そういった意味でも、「差別問題だからと訴えられた」から即座に絶版してなかったことにするのも、出版側の悪手なのかもしれない。本にはこう書いてあった。差別用語をなくしても差別意識はなくならない。表にある、外に出ている「有害」は消せたとしても、人間のフィルターまで消せるわけではない。問題から目を逸らしても問題がなくなるわけではなく、嫌々ながら正面から格闘をする必要もあるだろう。ただまあ、売る側もイメージ商売ではあるし、恒久的に対応し続けなくてはいけない問題を抱えるのは、負荷のかかることだしなあ、と考えると、やっぱ止むを得ないのかな……。高尚な倫理観を出版側に期待するのは勝手だが、まずそんなことを他者に期待するのではなく、自分からできることを考えた方がまだ生産性があるのでは?と言われれば、それは確かにそうだもんな。
とにかく負荷のかかる問題ではある。日本は「黒人差別」と言われると、あまり身近なこととは考えられないかもしれないが、「男女差別」と言われると急に「うわ……この話題には近寄らんとこ……」と面倒に感じてしまうもんな。大体のことには優位も劣等もなく、人間の認知の歪みでそのような錯覚を起こしているだけなのだが、その思い込みで実害が出ていると感じている以上、それが論拠になってしまうのもわかる。だからと言って、そのように、答えも出なければ、他者の理解も得にくい、ただただ自分を含めた人間の無知さ・愚かさを直視し続けるような行為も辛い。もっと他に、楽しくなれるような遊びなんていっぱいあるもんな。

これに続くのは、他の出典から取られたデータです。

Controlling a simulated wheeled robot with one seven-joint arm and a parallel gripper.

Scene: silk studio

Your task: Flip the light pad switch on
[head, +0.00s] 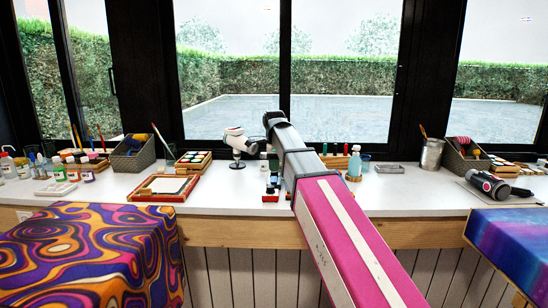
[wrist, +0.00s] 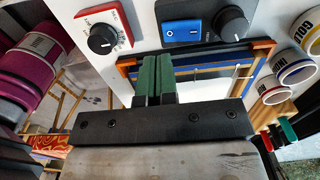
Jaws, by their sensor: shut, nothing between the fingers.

本の中にもあったが、結局のところ、「サンボ」という言葉の意味が問題ではなく、その道具を用いて他者を傷つけるために振り回す人間がいる、ということが問題なのだろう。そしてその幻視を見て、勝手に心が傷ついてしまうことにまでは、誰も責任が持てない。また、過度に一般化をしてレッテルを貼り、何も考えもしなければ偏見も改めないなど、己の認知負荷を下げる行為はおおよその生物の本能とも言えるので、その人が悪いわけでもない。どうしたらいいのか、見当もつかない。だからこそ、安易に結論を出してしまうことはできる限り避けて、悩みを保留し続けることを、諦めるしかないのかも。